FLOODS and droughts - they're the stuff of nightmares for struggling farmers.
With the Bureau of Meteorology now predicting a 70% chance of an El Nino, those weather events might be increasingly common.
But Morinish producer Ken Rutherford, who runs Redskin Droughtmaster Stud, is not concerned.
He said he is lucky to be located relatively close to the coast, but also believes careful management of pastures and stock numbers can help minimise the effects of extreme weather events.
"We start destocking and selling cattle in July to get stock down to a reasonable number," he said.
"We've probably been a bit spoilt for the last couple of years with good weather patterns.
"At this stage we're in better shape that we are normally at this time of year, we're pretty lucky here.
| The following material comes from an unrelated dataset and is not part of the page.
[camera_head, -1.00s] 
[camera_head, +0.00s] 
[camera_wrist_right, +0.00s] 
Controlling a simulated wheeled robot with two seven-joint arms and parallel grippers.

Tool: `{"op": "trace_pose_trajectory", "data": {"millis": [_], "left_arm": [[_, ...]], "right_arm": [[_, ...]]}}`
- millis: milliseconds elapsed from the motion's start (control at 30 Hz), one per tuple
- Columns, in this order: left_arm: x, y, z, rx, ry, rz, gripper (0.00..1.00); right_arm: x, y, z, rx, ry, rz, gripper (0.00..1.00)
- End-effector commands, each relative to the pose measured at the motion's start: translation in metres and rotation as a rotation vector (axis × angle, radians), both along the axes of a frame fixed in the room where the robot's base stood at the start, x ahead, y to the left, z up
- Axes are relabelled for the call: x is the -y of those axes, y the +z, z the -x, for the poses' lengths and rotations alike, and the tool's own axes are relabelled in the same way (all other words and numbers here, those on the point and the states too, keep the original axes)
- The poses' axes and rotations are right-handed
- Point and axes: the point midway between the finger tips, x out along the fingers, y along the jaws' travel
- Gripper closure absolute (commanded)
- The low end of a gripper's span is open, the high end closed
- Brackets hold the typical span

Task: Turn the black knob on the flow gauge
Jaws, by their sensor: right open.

"I think now we're going back to the previous dry weather patterns."
An alert is currently in place, with the Bureau suggesting the El Nino threshold will be exceeded by August.
Ken said it was still possible to get some useful rainfall during El Nino, it just depends on what time of year it falls.
"If we get some rain in June before winter it would be very good," he said.
"The biggest problem in spring and summer is if you don't get good summer rains … El Nino can hurt you then if you go through to Christmas without summer storms."
They kill everything that is in good enough condition to be graded to ensure they don't go into winter carrying excess stock.
Next month they will preg test their cows and also kill those not in calf, with others heading into a fattening ring.
The Fitzroy River runs through their property for 22km.
This year they have seen several minor floods of four to five metres, not enough to put their pastures under water.